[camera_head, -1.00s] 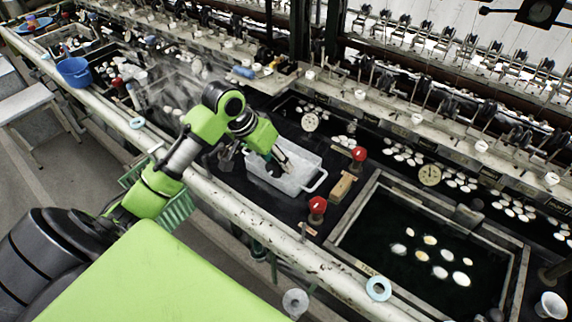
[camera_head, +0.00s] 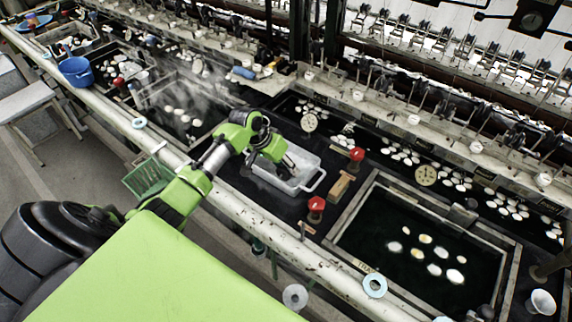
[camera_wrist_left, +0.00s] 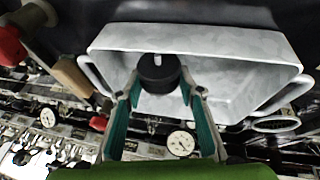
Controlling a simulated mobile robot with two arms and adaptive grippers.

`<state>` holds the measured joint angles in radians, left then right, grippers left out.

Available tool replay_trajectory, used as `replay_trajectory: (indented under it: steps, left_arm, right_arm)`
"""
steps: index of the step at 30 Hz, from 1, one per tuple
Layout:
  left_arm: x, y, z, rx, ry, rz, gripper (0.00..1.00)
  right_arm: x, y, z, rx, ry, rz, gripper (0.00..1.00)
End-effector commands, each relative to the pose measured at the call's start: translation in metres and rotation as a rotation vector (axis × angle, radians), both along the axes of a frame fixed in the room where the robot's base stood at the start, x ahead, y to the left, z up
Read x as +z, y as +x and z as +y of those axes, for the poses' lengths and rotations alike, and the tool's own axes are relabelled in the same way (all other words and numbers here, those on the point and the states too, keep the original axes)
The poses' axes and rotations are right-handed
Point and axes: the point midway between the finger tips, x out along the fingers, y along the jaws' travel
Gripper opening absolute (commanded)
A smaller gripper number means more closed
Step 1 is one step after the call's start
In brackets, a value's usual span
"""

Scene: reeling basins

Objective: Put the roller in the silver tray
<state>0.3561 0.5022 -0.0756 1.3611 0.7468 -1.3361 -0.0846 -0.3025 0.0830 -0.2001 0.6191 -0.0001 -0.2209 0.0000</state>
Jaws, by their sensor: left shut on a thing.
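The silver tray (camera_head: 308,165) is a pale grey rectangular pan with loop handles, lying on the dark bench. It fills much of the left wrist view (camera_wrist_left: 235,65). My left gripper (camera_wrist_left: 161,88) is shut on a short black cylinder, which I take for the roller (camera_wrist_left: 158,72). The roller shows against the tray's inside; I cannot tell whether it touches the tray. In the head view my left gripper (camera_head: 288,168) is over the tray, and the roller is not clearly visible there. My right gripper is not in view.
Two red-knobbed valves (camera_head: 316,204) and a wooden block (camera_head: 341,185) stand right of the tray. A water basin (camera_head: 340,240) with floating cocoons lies further right. A pale rail (camera_head: 235,208) runs along the front. A green basket (camera_head: 147,176) hangs at the left.

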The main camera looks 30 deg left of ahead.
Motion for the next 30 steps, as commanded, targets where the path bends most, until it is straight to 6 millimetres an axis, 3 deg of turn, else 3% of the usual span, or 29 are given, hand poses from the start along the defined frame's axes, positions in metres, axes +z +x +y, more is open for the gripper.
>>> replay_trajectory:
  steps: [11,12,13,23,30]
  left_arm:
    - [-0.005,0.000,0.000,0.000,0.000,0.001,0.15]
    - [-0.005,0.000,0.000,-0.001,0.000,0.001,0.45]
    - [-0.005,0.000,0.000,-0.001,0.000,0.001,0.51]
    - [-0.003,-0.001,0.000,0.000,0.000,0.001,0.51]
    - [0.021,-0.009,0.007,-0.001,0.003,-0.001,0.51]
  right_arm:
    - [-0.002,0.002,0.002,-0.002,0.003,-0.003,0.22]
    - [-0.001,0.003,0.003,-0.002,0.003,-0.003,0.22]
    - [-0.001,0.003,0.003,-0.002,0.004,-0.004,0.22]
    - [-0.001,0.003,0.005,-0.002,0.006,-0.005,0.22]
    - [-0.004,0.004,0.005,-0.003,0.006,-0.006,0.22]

Written request:
Transcribe exactly, with no pictures, the lines running from the first line of the material through the line holding "End-effector commands, each".

Answer to this task:
[camera_head, -1.00s] 
[camera_head, +0.00s] 
[camera_wrist_left, +0.00s] 
Controlling a simulated mobile robot with two arms and adaptive grippers.

`<state>` holds the measured joint angles in radians, left then right, grippers left out.

Available tool replay_trajectory, used as `replay_trajectory: (indented under it: steps, left_arm, right_arm)`
"""
steps: index of the step at 30 Hz, from 1, one per tuple
Layout:
  left_arm: x, y, z, rx, ry, rz, gripper (0.00..1.00)
  right_arm: x, y, z, rx, ry, rz, gripper (0.00..1.00)
End-effector commands, each relative to the pose measured at the call's start: translation in metres and rotation as a rotation vector (axis × angle, radians), both along the axes of a frame fixed in the room where the robot's base stood at the start, x ahead, y to the left, z up

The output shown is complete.